Mittwoch, 7. Dezenber 2022 - Verloren im Atlas Gebirge und was für ein Pass!

 

 

 

Moin, 

 

Hundegekläffe...um 4:30 Uhr....erst aus der Ferne...dann näher kommend, dann direkt hinter Zottl, dann sich entfernend. Doch überlegt es sich die Töle und kommt zurück. Dies der Moment, wo ich kurz davor bin, aufzustehen, vor die Tür zu treten und ihm mal gehörig die Meinung zu sagen. Und zwar auf meine Weise!
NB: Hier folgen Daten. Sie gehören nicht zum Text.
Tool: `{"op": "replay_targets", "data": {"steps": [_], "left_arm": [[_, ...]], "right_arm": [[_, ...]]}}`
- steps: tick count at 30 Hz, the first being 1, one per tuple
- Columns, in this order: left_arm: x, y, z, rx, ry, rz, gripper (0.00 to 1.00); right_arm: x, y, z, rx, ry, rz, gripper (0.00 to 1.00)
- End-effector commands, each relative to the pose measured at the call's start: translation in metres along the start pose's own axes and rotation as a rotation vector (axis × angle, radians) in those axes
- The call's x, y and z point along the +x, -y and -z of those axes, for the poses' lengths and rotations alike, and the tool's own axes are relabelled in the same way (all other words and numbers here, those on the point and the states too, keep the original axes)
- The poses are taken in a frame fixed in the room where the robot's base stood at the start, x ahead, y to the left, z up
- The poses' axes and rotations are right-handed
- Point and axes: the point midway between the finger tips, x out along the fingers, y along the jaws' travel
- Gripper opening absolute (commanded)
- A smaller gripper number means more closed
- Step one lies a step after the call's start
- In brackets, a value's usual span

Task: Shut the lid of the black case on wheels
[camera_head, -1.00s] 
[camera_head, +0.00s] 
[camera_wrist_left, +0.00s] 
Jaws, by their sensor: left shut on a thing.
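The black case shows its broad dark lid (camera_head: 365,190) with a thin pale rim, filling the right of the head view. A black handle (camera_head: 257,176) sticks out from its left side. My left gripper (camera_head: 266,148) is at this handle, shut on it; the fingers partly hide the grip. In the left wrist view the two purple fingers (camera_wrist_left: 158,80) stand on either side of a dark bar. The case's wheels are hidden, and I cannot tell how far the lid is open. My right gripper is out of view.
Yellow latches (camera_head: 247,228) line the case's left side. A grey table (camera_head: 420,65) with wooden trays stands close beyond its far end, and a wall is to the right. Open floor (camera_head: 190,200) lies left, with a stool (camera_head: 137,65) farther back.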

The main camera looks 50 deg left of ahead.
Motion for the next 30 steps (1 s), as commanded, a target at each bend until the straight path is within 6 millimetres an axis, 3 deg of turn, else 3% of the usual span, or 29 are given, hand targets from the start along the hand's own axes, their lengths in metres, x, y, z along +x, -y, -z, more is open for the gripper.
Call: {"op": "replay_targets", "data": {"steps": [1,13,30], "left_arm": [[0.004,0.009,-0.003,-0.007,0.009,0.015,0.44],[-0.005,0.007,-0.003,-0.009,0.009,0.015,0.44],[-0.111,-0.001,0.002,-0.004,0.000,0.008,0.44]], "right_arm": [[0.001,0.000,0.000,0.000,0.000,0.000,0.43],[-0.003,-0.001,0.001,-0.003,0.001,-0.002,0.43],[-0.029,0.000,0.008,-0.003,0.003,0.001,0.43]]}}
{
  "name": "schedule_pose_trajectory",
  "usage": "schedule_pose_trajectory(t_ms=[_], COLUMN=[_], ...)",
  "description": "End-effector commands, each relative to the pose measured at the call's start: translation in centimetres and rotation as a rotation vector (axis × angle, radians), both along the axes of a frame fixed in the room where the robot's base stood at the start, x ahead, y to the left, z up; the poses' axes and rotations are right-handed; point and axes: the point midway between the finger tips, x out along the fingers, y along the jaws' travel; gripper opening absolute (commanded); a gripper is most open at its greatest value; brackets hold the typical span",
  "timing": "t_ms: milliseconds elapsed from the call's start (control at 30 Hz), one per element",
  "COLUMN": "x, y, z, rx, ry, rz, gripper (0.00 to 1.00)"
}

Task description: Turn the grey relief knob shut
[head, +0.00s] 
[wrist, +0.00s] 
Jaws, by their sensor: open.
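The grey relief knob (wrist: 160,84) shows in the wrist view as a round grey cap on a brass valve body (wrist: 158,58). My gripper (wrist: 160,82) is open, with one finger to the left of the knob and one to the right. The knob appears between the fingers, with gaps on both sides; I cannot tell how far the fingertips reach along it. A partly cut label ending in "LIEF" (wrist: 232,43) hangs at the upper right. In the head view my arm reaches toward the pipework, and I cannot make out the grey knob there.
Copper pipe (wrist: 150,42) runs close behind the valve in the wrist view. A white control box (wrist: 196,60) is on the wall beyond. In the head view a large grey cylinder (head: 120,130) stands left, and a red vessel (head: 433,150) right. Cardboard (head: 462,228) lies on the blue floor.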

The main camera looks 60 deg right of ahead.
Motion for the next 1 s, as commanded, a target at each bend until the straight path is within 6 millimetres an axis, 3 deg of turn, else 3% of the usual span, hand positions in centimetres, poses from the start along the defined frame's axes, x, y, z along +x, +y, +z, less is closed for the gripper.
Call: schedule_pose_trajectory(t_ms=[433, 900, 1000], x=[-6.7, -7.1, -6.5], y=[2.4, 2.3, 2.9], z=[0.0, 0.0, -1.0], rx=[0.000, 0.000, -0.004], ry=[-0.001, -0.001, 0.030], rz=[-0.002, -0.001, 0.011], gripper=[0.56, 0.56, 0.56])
Doch er hat Glück und läuft doch weiter und weg von Zottl. All das natürlich bellend, die ganze Zeit. Ich natürlich wach...bis ich wieder einschlafe, dauerts eine gefühlte Ewigkeit. 

 

Einige Stunden später.

 

Gestern Abend bei Dunkelheit hier gestrandet, ohne Plan wie es weiter gehen soll. Verfahren im Hohen Atlas. Und heute Morgen?

Blick raus, ein paar Wolken aber auch blaue Stellen. Wird sonnig, kühl ist es, wir sind auf 2.200 m. Das ein oder andere Fahrzeug fuhr unsere Piste heute morgen schon entlang, doch behelligt hat uns niemand. 

 

Neben Autos kommen auch Eselreiter vorbei, Leute auf Mopeds, Fußgänger. In den Bergen ist immer noch irgendwo jemand. Vollständig alleine geht schier nicht. Aber egal. Aufstehen, Blog schreiben. Vor die Tür. Berge mit ein paar Bäumen, meine Schotterpiste, ein Hund. Der zieht Leine als er mich sieht. Das war bestimmt jener von heute Nacht. 

 

Frisch draußen, zurück in den warmen Zottl und Lage checken. Wie weiter? Wo lang? Schotterpiste weiter? Zurück? 

Piste weiter macht keinen Sinn, die führt im Bogen zurück gen Süden. Falsche Richtung. Wir müssen in den Norden. Also zurück. Heute morgen hab ich kurz Netz, kann Google checke, finde die Position wo ich falsch fuhr. Gut. Plan steht. Zurück und Google folgen. Aber wie konnte ich gestern Nacht so blind sein, den Abzweig zu übersehen?

 

Egal, nächstes Problem: Ich suche mein Fährticket für die Rückfahrt und finde es nicht! Das ist Mist. Alle Stellen, wo es sein könnte, abgesucht. Nicht auffindbar. Gibts doch nicht! Das muss hier irgendwo sein? Und...ich meinte, auch noch einen Geldumschlag versteckt gehabt zu haben in Zottl...doch dort, wo ich denke, dass er sein müsste, ist er nicht. Alter...was ist los?!! CO-PILOT??? WEISST DU WAS??? HAST DU DAS ZEUG NEU VERSTECKT?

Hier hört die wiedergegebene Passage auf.